THE EXERCISE → Find the line containing "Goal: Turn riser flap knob", then output it and every line after it through the end of the listing below, exactly as written.

[start RAW DATA]

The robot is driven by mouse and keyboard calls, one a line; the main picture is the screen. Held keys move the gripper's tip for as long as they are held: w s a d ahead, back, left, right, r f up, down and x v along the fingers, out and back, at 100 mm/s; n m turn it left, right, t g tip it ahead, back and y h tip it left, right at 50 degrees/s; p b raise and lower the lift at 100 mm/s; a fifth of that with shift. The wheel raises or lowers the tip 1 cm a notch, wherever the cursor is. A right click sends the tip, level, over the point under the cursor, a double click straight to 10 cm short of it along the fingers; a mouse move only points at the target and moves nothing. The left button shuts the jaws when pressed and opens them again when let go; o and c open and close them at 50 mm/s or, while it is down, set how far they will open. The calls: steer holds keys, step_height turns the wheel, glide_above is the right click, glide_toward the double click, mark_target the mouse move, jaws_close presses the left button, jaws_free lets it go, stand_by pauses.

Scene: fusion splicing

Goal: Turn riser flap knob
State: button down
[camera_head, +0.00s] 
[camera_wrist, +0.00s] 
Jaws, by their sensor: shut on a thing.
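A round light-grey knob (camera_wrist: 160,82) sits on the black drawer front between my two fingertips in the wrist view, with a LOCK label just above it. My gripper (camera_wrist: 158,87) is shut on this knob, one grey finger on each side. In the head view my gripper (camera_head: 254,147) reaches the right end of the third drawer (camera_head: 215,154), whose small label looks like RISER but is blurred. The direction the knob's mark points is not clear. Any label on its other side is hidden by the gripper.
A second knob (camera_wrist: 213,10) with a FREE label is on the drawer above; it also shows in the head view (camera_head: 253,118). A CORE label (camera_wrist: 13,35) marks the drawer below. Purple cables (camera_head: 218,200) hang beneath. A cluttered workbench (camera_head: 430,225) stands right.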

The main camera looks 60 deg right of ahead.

[end RAW DATA]

WRITTEN RESPONSE →
Goal: Turn riser flap knob
State: button down
[camera_head, +0.00s] 
[camera_wrist, +0.00s] 
Jaws, by their sensor: shut on a thing.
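A round light-grey knob (camera_wrist: 160,82) sits on the black drawer front between my two fingertips in the wrist view, with a LOCK label just above it. My gripper (camera_wrist: 158,87) is shut on this knob, one grey finger on each side. In the head view my gripper (camera_head: 254,147) reaches the right end of the third drawer (camera_head: 215,154), whose small label looks like RISER but is blurred. The direction the knob's mark points is not clear. Any label on its other side is hidden by the gripper.
A second knob (camera_wrist: 213,10) with a FREE label is on the drawer above; it also shows in the head view (camera_head: 253,118). A CORE label (camera_wrist: 13,35) marks the drawer below. Purple cables (camera_head: 218,200) hang beneath. A cluttered workbench (camera_head: 430,225) stands right.

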The main camera looks 60 deg right of ahead.

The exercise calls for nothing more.